Trump has instructed Congress to prepare a legislative solution by March 2018.
Temporary Status For Some Comes To An End
The Trump administration announced an end to Temporary Protected Status (TPS) for Nicaraguans and Haitians living in the U.S. The program allows people to live and work in the U.S. temporarily if their country has been hit by a natural disaster, a health epidemic or civil war. Greater Boston is home to one of the largest Haitian diasporas in the country and the decision affects nearly 5,000 Haitian TPS holders in Massachusetts.
The future of TPS for El Salvador is also in question. There are an estimated 6,000 Salvadorans living in Massachusetts with the temporary immigration status.
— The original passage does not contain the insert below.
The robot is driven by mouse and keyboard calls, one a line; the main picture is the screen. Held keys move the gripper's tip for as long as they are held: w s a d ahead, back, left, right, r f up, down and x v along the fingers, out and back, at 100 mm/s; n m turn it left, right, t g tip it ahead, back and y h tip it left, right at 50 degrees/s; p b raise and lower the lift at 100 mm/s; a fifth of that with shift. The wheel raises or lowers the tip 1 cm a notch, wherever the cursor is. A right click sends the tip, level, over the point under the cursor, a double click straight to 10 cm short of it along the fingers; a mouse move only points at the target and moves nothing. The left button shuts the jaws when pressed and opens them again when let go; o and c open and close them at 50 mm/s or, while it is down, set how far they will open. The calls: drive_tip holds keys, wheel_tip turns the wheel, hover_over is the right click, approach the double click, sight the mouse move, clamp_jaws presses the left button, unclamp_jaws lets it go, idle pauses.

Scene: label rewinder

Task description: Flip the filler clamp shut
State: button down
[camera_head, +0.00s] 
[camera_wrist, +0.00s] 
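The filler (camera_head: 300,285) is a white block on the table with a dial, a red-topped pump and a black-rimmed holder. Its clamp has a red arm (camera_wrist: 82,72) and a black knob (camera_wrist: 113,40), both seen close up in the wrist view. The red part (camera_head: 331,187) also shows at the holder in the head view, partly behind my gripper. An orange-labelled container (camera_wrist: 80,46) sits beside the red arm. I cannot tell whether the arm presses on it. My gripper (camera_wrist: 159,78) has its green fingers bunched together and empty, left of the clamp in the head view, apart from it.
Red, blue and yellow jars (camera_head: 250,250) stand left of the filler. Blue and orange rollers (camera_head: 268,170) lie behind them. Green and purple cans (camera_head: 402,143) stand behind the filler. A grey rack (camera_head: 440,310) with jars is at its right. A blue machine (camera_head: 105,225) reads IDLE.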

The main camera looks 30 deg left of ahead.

Standing in their Haverhill kitchen in November, a mother and daughter shared a conversation about their family's future given the uncertainty of TPS. They said they had always avoided talking about the future, but that is no longer possible.
Each member of their family, it turns out, has different legal pathways. Twenty-two-year-old Gabriela Portillo-Perez married a U.S. citizen and should be eligible for status through her marriage. But if the U.S. government lets the TPS program expire for El Salvador, Portillo-Perez worries the rest of her family will be sent back.
"They're the only family I have here and it's funny because people don't realize, you know, they think of, 'oh these people break the law' or whatever it is but they don't realize like, we're all human beings, and we're all a family and you know, you always need your mom," she said.
The administration is expected to make a decision on the fate of TPS for El Salvador in early January.
This article was originally published on December 27, 2017.
This segment aired on December 27, 2017.